The Japanese, and others, realised that they could simply build a proper 50cc motorcycle and equip it with nominal bicycle pedals to get around the rules, thus allowing boys to embrace the advice in Steppenwolf's greatest hit a full year earlier. When you're 16, being 17 is a lifetime away.
But, of course, I wasn't allowed to have one. My mother identified that sports mopeds were for yobbos and an elaborate means of suicide. Added to that, we should remember that most products of the Seventies - tie-dye, Spangles, Some Mothers Do 'Ave 'Em, the Allegro - were crap. And anyway, an FS1E cost £186, which was enough for a house and a slap-up fish supper. And I shouldn't have one now because it is, in effect, Brian Cant as a bike.

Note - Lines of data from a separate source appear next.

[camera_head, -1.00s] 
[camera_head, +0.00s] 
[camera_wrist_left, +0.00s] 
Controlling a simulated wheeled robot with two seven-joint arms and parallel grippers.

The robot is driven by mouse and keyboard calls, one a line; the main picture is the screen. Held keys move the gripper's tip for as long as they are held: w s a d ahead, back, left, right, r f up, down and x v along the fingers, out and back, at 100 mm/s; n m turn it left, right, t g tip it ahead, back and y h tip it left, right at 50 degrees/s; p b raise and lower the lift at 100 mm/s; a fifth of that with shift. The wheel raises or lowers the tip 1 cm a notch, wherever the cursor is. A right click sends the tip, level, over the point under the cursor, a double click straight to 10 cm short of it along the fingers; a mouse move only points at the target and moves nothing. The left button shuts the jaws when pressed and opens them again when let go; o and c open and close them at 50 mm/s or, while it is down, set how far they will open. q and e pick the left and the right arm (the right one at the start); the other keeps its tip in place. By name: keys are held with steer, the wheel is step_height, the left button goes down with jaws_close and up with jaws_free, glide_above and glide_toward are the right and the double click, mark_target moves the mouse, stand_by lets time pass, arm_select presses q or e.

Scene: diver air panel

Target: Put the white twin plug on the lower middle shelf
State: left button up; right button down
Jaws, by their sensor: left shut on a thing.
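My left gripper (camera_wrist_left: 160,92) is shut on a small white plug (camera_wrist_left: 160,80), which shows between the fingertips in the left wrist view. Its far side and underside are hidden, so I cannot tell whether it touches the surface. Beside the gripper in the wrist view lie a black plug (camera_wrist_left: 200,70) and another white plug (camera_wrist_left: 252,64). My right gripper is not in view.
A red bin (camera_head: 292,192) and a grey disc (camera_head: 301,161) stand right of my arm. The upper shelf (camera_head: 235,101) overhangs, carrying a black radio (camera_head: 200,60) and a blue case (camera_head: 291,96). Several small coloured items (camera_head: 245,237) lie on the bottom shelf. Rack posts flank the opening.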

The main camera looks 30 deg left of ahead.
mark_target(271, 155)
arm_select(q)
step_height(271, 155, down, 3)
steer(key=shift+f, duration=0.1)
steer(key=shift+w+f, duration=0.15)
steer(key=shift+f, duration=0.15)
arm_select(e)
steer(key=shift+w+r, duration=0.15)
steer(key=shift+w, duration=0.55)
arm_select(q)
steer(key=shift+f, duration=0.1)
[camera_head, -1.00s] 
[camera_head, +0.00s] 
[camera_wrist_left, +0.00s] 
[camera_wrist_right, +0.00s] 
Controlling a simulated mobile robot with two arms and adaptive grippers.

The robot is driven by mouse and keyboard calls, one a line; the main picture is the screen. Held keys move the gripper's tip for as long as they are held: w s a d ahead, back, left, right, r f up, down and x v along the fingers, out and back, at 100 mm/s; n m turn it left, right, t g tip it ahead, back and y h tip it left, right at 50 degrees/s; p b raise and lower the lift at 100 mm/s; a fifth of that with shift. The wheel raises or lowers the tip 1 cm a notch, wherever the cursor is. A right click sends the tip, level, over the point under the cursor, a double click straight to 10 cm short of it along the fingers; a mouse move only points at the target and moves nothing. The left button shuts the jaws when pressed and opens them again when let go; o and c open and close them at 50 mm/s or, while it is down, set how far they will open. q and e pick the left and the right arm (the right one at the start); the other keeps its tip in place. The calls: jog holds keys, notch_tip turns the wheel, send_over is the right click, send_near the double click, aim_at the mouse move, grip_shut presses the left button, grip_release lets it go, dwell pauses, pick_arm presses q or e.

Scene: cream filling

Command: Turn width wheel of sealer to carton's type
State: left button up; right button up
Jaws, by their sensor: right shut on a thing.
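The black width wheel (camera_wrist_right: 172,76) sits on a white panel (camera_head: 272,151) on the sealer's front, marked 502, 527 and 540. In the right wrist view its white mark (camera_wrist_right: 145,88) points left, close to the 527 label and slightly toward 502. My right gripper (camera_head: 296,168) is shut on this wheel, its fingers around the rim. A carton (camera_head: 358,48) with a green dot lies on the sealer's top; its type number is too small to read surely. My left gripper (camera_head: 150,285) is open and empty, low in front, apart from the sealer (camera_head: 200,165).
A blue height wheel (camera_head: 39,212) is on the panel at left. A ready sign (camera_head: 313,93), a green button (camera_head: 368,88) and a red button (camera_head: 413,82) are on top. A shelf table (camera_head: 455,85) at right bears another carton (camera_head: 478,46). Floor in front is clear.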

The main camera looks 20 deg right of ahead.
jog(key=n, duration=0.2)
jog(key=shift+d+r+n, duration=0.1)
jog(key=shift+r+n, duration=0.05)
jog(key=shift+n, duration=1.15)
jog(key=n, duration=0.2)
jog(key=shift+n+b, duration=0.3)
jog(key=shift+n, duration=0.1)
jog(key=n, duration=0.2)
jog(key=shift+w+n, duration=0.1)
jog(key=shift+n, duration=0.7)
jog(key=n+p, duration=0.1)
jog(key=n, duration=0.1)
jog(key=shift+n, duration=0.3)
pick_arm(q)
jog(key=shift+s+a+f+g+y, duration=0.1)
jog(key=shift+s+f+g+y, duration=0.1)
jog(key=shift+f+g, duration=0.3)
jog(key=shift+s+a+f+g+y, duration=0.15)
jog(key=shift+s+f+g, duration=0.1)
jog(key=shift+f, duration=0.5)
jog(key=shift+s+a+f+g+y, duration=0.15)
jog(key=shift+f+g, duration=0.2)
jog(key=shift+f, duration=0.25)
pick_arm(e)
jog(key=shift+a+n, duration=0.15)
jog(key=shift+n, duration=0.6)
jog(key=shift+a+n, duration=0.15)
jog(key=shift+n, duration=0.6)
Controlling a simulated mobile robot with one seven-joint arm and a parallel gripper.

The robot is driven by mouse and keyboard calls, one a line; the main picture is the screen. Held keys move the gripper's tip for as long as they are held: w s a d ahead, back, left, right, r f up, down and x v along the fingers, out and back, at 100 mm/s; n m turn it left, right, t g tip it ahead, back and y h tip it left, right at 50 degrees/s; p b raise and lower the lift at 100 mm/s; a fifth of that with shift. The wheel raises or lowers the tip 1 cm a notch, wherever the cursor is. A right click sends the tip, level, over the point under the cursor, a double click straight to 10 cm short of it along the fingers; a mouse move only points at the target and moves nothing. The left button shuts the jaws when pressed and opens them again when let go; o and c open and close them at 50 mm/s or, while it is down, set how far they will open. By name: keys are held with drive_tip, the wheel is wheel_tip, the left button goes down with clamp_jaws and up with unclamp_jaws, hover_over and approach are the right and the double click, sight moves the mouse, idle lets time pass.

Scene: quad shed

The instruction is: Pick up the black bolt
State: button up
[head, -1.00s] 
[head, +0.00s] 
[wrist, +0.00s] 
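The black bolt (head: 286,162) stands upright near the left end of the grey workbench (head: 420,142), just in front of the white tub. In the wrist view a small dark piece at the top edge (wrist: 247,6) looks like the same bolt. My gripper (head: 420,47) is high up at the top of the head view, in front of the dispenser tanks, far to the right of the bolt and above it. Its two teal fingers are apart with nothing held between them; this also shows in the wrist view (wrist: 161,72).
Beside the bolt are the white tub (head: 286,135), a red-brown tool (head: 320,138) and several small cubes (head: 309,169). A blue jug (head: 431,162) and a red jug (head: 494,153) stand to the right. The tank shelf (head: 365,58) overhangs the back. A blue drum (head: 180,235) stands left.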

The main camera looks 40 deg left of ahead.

So, it's purple and nicely restored. Richard Hammond has bought one, too, but his is brown, like a stubborn floater left behind by the general egress of Seventies effluence. We haven't yet had the opportunity to ride them to a kebab shop together, talk to some girls and have a fight, but it's only a matter of time.
What I have done instead is ride it around locally, trailing an evocative cloud of two-stroke smoke and lowering the value of property more effectively than any so-called ‘recession'. It's as I remembered them. Feeble kick-start, check. Tyres from a bicycle, check. Languid indicators, check. Bendy front end, check. Truly horrible metallic racket, check.
Look, I'm not really a misty-eyed nostalgist. The past has gone, and it was largely rubbish anyway. Most old cars and bikes are nothing more than a warning from history, like a book about Thirties fascism.
But there are one or two relics that really deserve to be dusted off and revisited. York Minster, for example. The FS1E is one of them, because it represented a first flowering of true personal freedom.
And if you didn't have one first time around, it still does. My life's work is complete.